- "Angela Smith" <email@example.com>
- Link Request
- Wed, 25 Aug 2010 12:46:55 +0500
My name is Angela Smith, SEO Consultant. I've greatly enjoyed looking through your site and I was wondering if you'd be interested in providing a link to one of our client www.flowerbud.com. In lieu of this link, we will provide a link back or more from our human edited directories that have built good credibility with search engines.
Our linking details:
Please add following details to your website and we will give you as many link backs as you provide. (In case you have more than one website)
- birthday flowers delivery
- Flower bud presents you an ample, daily fresh and multi hued bunch from the farm in Baja Sur California and you'll get beautiful, fresh flower arrangements. Flower delivery direct from the grower, most of our flowers will arrive on your doorstep before they even bloom.

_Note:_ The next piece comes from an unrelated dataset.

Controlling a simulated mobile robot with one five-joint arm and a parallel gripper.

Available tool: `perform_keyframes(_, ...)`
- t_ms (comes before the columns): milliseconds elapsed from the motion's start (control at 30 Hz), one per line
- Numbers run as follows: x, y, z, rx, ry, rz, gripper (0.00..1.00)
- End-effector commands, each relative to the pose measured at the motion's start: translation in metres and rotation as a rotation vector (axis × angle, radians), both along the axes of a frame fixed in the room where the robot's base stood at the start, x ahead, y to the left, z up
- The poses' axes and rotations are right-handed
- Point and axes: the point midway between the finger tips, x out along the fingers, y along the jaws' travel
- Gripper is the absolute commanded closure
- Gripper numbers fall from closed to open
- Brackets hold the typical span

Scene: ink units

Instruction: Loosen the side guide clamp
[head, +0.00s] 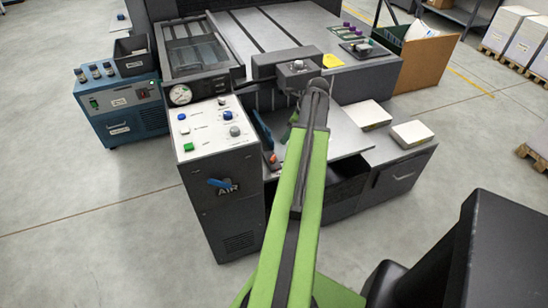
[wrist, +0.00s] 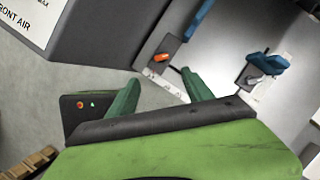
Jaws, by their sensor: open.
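My gripper (wrist: 162,88) is open and empty in the wrist view, its two green fingers spread apart. Beyond the fingertips is a dark block with an orange lever (wrist: 160,57) and a blue bar (wrist: 200,18) beside it. To the right is a blue piece (wrist: 272,63) with a grey lever (wrist: 255,80) on a dark plate. I cannot tell which is the side guide clamp. In the head view the orange lever (head: 273,158) shows left of my arm, near the pale feed board (head: 345,137). My arm hides most of the gripper and the other lever there.
A control cabinet (head: 215,150) with buttons stands close left of my arm; its corner fills the wrist view's upper left. Paper stacks (head: 365,115) sit on the right side of the machine. A blue unit (head: 122,105) stands far left. The floor in front is clear.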

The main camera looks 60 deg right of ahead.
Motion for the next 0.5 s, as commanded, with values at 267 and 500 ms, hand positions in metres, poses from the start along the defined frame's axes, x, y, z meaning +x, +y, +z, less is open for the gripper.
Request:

If you are interested, please add the above link details to your website and please send me the URL and TITLE in order to list your website. I'll add your link as soon as possible.
I hope you have a nice day and thank you for your time.

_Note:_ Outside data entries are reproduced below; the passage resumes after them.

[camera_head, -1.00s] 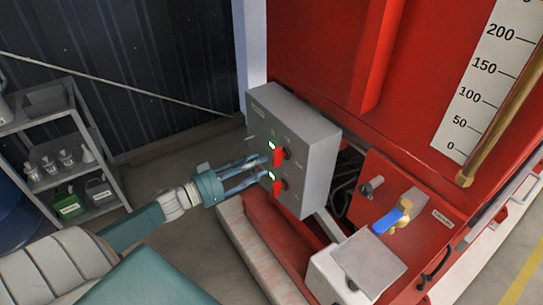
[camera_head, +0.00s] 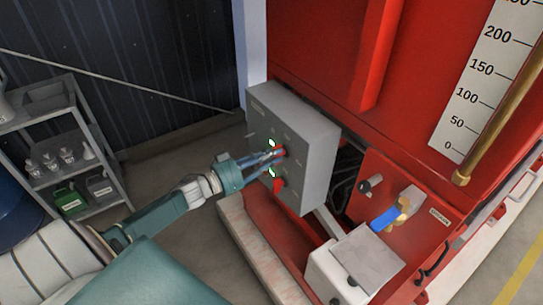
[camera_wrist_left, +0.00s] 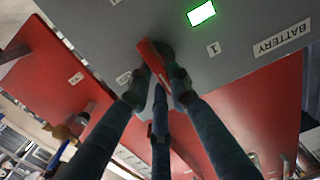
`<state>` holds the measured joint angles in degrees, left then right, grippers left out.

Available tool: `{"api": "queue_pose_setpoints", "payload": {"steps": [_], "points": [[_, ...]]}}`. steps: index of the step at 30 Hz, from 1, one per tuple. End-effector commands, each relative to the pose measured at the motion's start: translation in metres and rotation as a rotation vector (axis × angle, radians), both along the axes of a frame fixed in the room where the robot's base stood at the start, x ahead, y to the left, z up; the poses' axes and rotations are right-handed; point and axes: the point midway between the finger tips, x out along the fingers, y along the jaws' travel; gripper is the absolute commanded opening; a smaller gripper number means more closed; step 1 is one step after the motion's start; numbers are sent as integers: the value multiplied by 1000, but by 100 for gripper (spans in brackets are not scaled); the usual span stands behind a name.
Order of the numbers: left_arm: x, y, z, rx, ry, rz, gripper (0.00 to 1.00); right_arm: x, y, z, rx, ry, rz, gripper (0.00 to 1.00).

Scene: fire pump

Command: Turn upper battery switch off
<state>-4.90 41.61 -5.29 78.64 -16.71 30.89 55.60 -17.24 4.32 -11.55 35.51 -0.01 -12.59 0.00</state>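The grey switch box (camera_head: 312,150) is mounted at the corner of the red pump unit. Its upper battery switch (camera_head: 281,150) has a red handle on a dark knob, with a lit green light by it. The handle also shows in the left wrist view (camera_wrist_left: 153,62), slanted, beside a "BATTERY" label. My left gripper (camera_head: 272,157) is at the upper switch, its fingertips on both sides of the handle and closed around it; the fingers (camera_wrist_left: 158,92) partly hide the handle. The lower switch (camera_head: 279,186) has a similar red handle, upright, with its own green light. My right gripper is out of view.
A blue-handled valve (camera_head: 388,217) and a grey-white box (camera_head: 366,262) stand to the lower right of the switch box. A shelf (camera_head: 75,130) with bottles and cans is at the left. Open floor lies between the shelf and the pump.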

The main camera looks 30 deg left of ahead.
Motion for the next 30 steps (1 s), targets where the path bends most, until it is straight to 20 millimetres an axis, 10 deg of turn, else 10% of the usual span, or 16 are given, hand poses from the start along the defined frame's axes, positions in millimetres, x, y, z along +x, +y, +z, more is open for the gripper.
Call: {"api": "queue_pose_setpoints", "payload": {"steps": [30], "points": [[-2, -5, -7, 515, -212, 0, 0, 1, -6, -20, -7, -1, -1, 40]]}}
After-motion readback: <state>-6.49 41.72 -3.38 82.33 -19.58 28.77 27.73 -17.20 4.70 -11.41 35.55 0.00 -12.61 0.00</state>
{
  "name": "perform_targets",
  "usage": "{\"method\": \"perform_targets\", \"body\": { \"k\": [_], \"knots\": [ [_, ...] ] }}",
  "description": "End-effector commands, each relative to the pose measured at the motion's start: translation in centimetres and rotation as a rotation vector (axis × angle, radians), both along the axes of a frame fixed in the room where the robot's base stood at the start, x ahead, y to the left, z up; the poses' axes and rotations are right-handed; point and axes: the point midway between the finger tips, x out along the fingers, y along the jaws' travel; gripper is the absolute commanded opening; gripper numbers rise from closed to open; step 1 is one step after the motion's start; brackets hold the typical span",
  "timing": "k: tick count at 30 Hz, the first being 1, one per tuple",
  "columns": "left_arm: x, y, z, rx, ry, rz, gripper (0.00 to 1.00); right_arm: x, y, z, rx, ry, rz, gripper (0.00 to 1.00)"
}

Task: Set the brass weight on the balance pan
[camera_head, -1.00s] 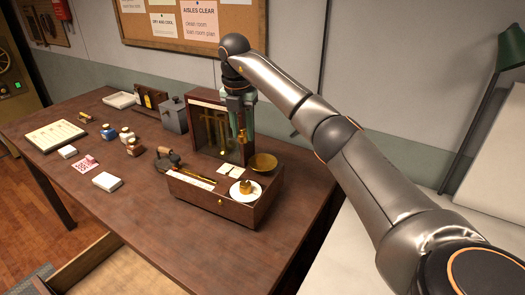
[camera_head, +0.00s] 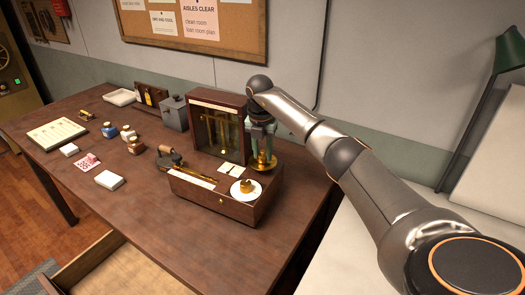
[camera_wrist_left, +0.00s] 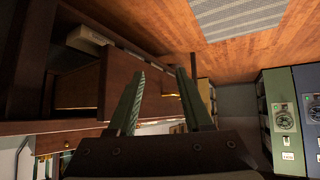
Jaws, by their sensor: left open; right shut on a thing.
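The balance is a dark wooden box (camera_head: 208,192) on the table, with a brass pan (camera_head: 271,168) at its back right. A white disc (camera_head: 236,197) at its front right bears another brass piece (camera_head: 247,186). My right gripper (camera_head: 262,152) points down over the brass pan, shut on the brass weight (camera_head: 263,158). The weight is small and partly hidden by the fingers; I cannot tell whether it touches the pan. My left gripper (camera_wrist_left: 161,72) is open and empty in the left wrist view, near a wooden drawer (camera_wrist_left: 78,88).
A glass-fronted wooden case (camera_head: 202,131) stands behind the balance, close to my right gripper. A grey canister (camera_head: 173,113), small jars (camera_head: 136,146) and white blocks (camera_head: 109,180) stand to the left. An open drawer (camera_head: 105,255) juts out at the front. The table's front right is clear.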

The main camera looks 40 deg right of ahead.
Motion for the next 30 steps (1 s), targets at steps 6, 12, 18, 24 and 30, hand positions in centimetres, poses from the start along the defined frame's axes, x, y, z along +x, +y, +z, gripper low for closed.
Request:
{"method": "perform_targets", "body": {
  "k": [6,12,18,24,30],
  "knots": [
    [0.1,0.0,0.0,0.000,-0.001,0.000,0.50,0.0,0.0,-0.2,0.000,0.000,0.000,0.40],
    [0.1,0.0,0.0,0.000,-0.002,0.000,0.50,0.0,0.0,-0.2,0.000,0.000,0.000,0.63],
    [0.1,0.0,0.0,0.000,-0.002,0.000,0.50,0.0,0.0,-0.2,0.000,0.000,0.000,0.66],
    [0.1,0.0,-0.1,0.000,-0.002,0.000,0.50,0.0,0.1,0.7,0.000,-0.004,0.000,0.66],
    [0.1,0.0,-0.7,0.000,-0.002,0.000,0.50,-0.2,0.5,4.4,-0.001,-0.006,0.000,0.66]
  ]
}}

P.S. Please note that this is not a spam or automated email, it's only a request for a link exchange. Your email address has not been added to any lists, and you will not be contacted again. if you'd like to make sure we don't contact you again, please fill in the following form:
http://bit.ly/unsubscribe-listplease accept our apologies for contacting you.
Address: A 26, Sec-59, Noida, India
I get these “link exchange” emails from time to time and for the most part I ignore them. But this one I just had to share; not the email per se nor the website in question but for the owner's blog:
Seriously now, I think the executive along with the rank and file of the UAW should rise up and be reliably counted upon to use Flowerbud.com as their one and only source of fresh cut flowers in all seasons and for any, all and no particular reason at all. After all I am about to weave yet another fine product from General Motors into a hectic day and a story of approval that at one time would have ranked as quite out of character. In ‘Vase Runner’ I lauded their behemoth Suburban on a marathon run and now I find myself waxing on about a plain vanilla sedan that seems to have entered the market place to little fanfare, perhaps because it coincided with “The General” slipping into “Government Motors” and the over reaching overdrive gear.
Whatever, It's comfortable seat and serenely quiet interior still lie a thousand miles south of a warm bed and another 4 am PDX trek. My car parks ( it knows its own way ) at blue R7, the Rosetta Stone experiment that is the bus from economy parking to the terminal is as punctual as ever and of course my considerable monetary infusion to Alaska Airlines goes a long way in aiding all the free flying enjoyed by airline staff and families, not to mention allowing just the odd day of work for those with inordinate seniority. Numerous days away from the job being essential to the storing up of sufficient surliness and bile that qualifies one to be cabin crew, and whoo hoo, even the beer in hand emergency slide operator on more than a few of today's airlines. Just this week I was chatting with a Delta Platinum passenger who in three months of assiduous looking over 60,ooo miles had yet to find a cabin crew member who had earned one of the accolades that Delta HQ wants their premium passengers to award to staff for simply doing their job with pleasant and helpful demeanor. You would not accept that of your pizza delivery person yet after dropping $500, $2000 or even more for a plane fare you to take it from any number of personnel attached to the aircraft … and keep mute.
Seriously, from a florist.
It just goes on and on with this rambling stream-of-conscience keyword laden verbal diarrhea. Even better, it appears that all the blog entries from Mark's Bloomin' Journal are like that.